Il faut bien évidemment permettre la conciliation des temps de vie par le développement de services. On parle beaucoup des crèches et de la petite enfance. Nous nous occupons de la prise en charge des enfants après l'école. La vie des femmes ne s'arrête évidemment pas à 16 heures ou 16 heures 30. Dans le milieu de l'entrepreneuriat, il y a souvent des rendez-vous après. Dès lors, il faut réfléchir aux horaires, aux conditions de prise en charge et pas seulement aux capacités. Nous fermons à 20 heures. Si nous fermions plus tôt, notre service ne présenterait pas d'utilité sociale et nous perdrions bon nombre de familles. Depuis douze ans, d'après les statistiques, l'heure à laquelle s'achève leur journée est en moyenne 19 heures 15. Si tous les services de garde fonctionnaient jusqu'à 19 heures 15 ou 19 heures 30, nous fournirions une vraie réponse. Le développement des modes de garde apparaît comme une nécessité mais il faut de la souplesse – ce qui revient très souvent dans les demandes exprimées par les parents. Les situations professionnelles et « l'organisation » du cercle familial sont très diverses. Jusqu'à 9 et 10 ans, les parents ont besoin de solutions qui les rassurent.
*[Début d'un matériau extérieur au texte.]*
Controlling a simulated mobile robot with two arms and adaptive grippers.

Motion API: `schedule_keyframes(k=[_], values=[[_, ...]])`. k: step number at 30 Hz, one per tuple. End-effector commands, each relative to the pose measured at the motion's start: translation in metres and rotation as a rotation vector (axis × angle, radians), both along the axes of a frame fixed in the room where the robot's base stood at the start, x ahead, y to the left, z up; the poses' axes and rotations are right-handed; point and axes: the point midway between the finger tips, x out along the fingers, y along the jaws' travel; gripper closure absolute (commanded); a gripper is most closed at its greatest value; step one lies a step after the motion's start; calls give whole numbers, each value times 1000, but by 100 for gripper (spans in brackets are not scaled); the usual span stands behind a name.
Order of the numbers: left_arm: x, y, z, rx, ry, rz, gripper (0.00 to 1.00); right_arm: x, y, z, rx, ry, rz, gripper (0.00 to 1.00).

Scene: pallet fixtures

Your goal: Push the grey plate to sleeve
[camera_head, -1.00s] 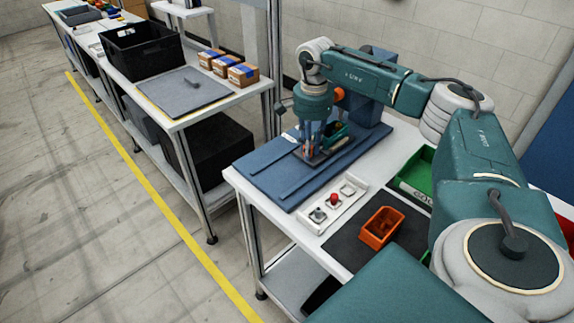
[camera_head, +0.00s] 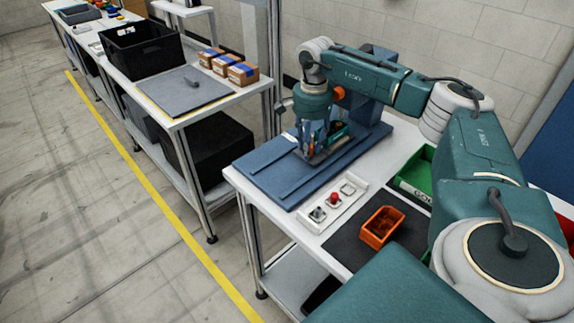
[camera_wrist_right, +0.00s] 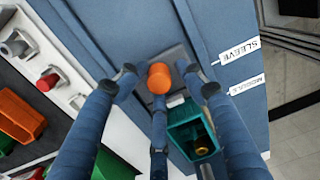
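The grey plate (camera_wrist_right: 176,62) lies on the blue fixture (camera_wrist_right: 232,28) in the right wrist view, with an orange knob (camera_wrist_right: 159,78) above it. A teal box-shaped part (camera_wrist_right: 188,128) with a brass-coloured piece inside sits beside the knob. The fixture's edge carries a white label reading SLEEVE (camera_wrist_right: 239,51) and a second, less legible label (camera_wrist_right: 246,86). My right gripper (camera_wrist_right: 158,73) points down at the plate. Its blue fingers stand apart around the knob, with visible gaps. In the head view the right gripper (camera_head: 311,147) hides much of the plate. My left gripper is not in view.
A control box (camera_head: 332,202) with a red button stands in front of the fixture. An orange bin (camera_head: 382,227) sits on a dark mat, with a green bin (camera_head: 412,178) behind it. A neighbouring table holds a black crate (camera_head: 141,50) and several cartons.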

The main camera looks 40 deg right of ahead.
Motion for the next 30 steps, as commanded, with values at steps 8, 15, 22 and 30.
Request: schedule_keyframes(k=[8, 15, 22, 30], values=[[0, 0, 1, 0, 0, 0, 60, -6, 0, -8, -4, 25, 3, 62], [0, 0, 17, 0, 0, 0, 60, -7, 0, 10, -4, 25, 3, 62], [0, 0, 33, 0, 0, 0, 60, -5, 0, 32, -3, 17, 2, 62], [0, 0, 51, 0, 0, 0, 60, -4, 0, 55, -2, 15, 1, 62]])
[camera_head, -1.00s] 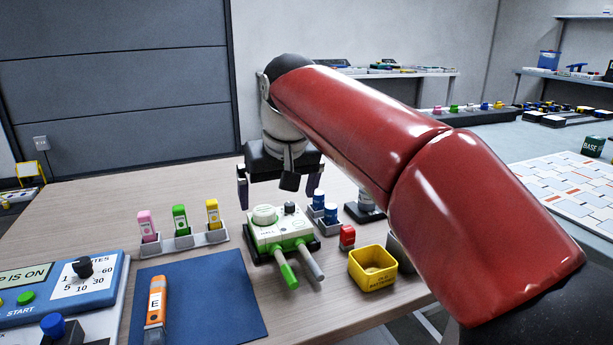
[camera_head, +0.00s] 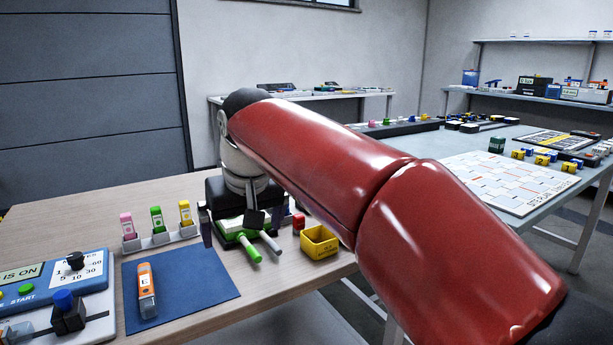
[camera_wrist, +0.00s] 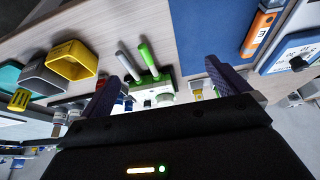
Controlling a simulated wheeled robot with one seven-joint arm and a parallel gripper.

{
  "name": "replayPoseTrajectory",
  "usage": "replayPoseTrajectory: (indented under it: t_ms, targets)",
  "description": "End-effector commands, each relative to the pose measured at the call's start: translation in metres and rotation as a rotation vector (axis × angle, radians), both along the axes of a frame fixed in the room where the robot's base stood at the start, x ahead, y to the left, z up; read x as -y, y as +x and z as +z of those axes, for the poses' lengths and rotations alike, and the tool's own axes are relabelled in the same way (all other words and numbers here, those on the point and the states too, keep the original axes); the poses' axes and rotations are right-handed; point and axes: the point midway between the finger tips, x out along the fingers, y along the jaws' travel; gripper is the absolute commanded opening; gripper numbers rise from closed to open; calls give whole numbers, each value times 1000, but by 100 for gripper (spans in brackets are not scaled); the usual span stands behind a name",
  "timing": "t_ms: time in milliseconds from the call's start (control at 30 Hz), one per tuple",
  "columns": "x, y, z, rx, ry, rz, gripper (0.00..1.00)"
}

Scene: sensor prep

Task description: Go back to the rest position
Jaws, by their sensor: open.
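My gripper (camera_wrist: 165,78) is open, with nothing between its two purple fingers. In the head view my red arm reaches across the wooden table, and the dark gripper body (camera_head: 213,190) hangs over the back of a green and white device, covering much of it. The device's green handle (camera_head: 250,250) and grey handle (camera_head: 270,242) stick out toward the front. In the wrist view the device (camera_wrist: 153,92) shows beyond and between the fingers, with no visible contact. One finger is hidden in the head view.
A rack (camera_head: 160,239) with pink, green and yellow sticks stands left of the gripper. A blue mat (camera_head: 190,285) holds an orange stick (camera_head: 147,290). A yellow bin (camera_head: 320,243) and a red block (camera_head: 299,223) lie right. A timer panel (camera_head: 75,275) is at front left.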

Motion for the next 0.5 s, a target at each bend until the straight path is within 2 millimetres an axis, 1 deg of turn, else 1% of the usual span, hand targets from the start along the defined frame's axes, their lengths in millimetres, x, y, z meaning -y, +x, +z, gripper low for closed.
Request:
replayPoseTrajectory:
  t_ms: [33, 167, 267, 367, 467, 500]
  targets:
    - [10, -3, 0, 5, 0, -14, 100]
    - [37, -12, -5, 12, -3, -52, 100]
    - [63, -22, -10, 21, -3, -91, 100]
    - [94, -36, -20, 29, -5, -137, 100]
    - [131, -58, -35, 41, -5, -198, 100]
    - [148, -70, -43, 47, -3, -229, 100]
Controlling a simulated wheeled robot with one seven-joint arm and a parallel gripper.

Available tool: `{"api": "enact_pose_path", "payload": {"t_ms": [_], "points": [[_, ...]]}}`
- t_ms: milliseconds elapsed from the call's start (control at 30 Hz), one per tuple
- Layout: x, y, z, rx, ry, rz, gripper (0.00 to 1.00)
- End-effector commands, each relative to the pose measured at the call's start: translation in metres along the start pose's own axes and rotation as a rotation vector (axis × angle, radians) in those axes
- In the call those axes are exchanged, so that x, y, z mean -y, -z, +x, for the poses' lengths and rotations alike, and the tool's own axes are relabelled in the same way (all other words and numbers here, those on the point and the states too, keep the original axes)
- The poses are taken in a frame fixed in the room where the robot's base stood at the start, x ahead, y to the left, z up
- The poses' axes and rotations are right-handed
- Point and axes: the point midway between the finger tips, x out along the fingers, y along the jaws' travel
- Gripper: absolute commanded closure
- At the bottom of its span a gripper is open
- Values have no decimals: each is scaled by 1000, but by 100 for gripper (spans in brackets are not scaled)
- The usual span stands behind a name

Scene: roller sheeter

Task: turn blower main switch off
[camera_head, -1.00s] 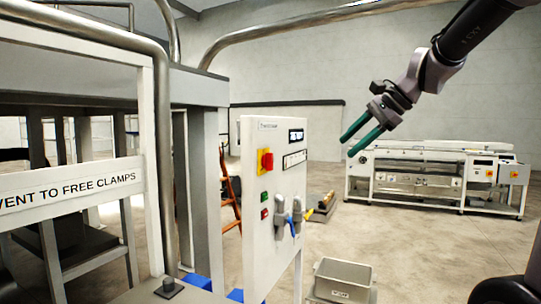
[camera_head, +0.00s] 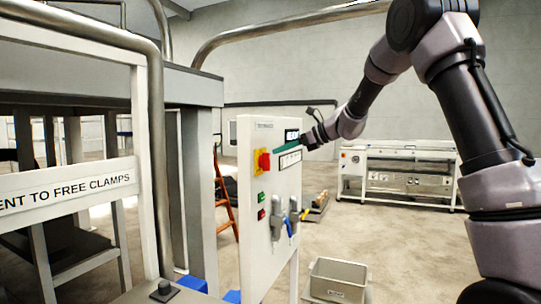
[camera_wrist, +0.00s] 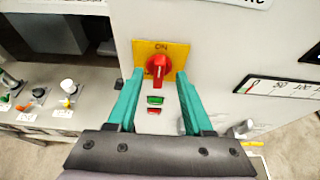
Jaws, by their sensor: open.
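The main switch is a red rotary knob (camera_head: 264,161) on a yellow plate (camera_head: 257,160), high on the white control panel (camera_head: 262,207). In the wrist view the red knob (camera_wrist: 160,72) stands upright, in line with the "ON" mark at the top of the yellow plate (camera_wrist: 178,52). My gripper (camera_wrist: 158,82) is open, with one green finger on each side of the knob's lower part as seen in that view. I cannot tell whether the fingers touch it. In the head view my gripper (camera_head: 284,154) is at the panel front, beside the knob.
Below the knob are a green button (camera_wrist: 155,100) and a red button (camera_wrist: 154,111). Grey handles (camera_head: 280,220) with a blue part project lower on the panel. A grey bin (camera_head: 338,280) stands on the floor. A white machine (camera_head: 398,170) stands behind at right.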

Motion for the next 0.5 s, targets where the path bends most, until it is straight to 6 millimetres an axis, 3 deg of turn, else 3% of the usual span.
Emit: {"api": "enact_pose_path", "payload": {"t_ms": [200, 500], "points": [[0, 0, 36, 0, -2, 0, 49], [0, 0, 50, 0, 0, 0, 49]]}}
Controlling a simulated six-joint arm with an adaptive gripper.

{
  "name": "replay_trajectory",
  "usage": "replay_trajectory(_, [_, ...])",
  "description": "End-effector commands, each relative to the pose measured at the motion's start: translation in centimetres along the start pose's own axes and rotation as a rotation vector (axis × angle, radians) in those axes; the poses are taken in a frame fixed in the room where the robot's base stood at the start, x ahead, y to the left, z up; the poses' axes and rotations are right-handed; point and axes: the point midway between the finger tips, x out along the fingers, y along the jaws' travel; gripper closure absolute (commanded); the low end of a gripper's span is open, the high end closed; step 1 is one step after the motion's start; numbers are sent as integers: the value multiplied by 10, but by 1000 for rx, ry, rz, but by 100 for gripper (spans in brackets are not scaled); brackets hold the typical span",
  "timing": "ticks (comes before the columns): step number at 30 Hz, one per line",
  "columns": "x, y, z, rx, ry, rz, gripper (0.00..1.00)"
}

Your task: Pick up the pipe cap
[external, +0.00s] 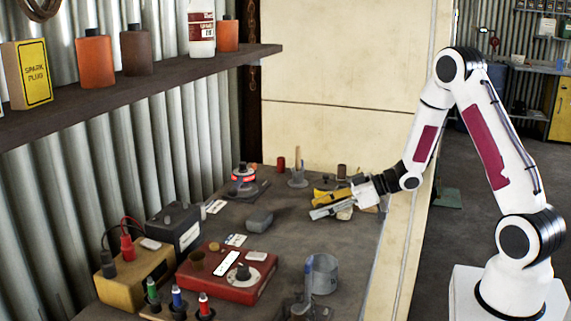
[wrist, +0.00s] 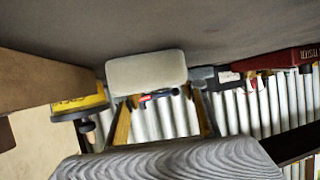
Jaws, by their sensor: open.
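I cannot surely tell which piece is the pipe cap. A small brown cylinder (external: 342,171) stands at the back of the bench, behind my gripper (external: 322,204), and a brown round piece (external: 195,261) is at the red box. My gripper reaches left over the bench from the right edge, low above the top. Its fingers are open, and they also show in the wrist view (wrist: 163,100). A grey rounded block (external: 259,221) lies on the bench left of the fingertips, apart from them.
A red box (external: 235,285), a yellow box (external: 135,280) and a dark battery-like box (external: 176,230) crowd the left. A grey can (external: 322,273) stands in front. A red-ringed item (external: 243,178) is behind. Bare bench lies around the grey block.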

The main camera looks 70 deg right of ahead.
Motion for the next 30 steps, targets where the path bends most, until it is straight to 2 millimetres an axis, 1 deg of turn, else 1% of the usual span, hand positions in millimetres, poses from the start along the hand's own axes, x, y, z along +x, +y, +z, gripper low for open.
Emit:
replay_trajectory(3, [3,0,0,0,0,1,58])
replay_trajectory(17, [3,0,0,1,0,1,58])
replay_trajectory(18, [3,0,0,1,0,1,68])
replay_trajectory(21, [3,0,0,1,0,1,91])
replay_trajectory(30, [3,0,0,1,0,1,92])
Il faut donc de la souplesse et cette nécessité vaut pour les modalités d'inscription. J'ai cru comprendre que dans le texte du projet de loi-cadre pour l'égalité entre les femmes et les hommes, il était prévu d'accorder aux femmes cheffes d'entreprise une même priorité d'accès aux crèches et aux structures périscolaires que les salariées. J'attire votre attention sur la nécessité de faire en sorte que par-delà l'égalité des droits, il y ait une égalité d'accès : des femmes cheffes d'entreprise ne peuvent parfois inscrire leurs enfants parce qu'elles ne peuvent fournir les trois derniers bulletins de salaire. L'activité des entreprises ne suit pas un cours linéaire. Il faudrait que les femmes cheffes d'entreprise puissent inscrire leur enfant dans des moments où elles doivent davantage s'investir et qu'elles ne peuvent pas nécessairement compter sur le soutien d'un compagnon ou d'un mari.

J'ai participé, pour terrafemina, à un groupe de travail consacré à la perception de l'entrepreneuriat, avec un groupe d'hommes d'un côté et un groupe de femmes de l'autre. Il en ressort l'idée que les femmes qui entreprennent le font pour s'occuper, se donner un loisir alors que les hommes sont davantage perçus comme des patrons, des hommes d'affaires. Les termes employés ne sont pas les mêmes pour décrire la représentation des femmes cheffes d'entreprise.

Dans le projet de loi, il est question de faciliter l'usage du compte épargne temps. Or, les femmes cheffes d'entreprise ne sont pas salariées et ne sont pas concernées. Quelles sont les réflexions engagées afin d'adapter ce dispositif à la situation spécifique des femmes cheffes d'entreprise, des travailleurs indépendants ?

Je tiens par ailleurs à signaler que le financement du périscolaire relève d'un véritable parcours du combattant. Cela fait douze ans que je me bats. Il faudrait revaloriser les conditions d'accueil dans le secteur. À titre d'illustration, le barème de la Caisse d'allocations familiales donne droit à quarante-neuf centimes d'euros par enfant et par heure, ce qui pour nous ne couvre que le coût du goûter servi aux enfants. Ce montant ne permet pas de financer nos actions et nos salaires. Si l'on veut développer l'articulation des temps de vie, il faut assurer le financement de la prise en charge de la petite enfance mais également du périscolaire.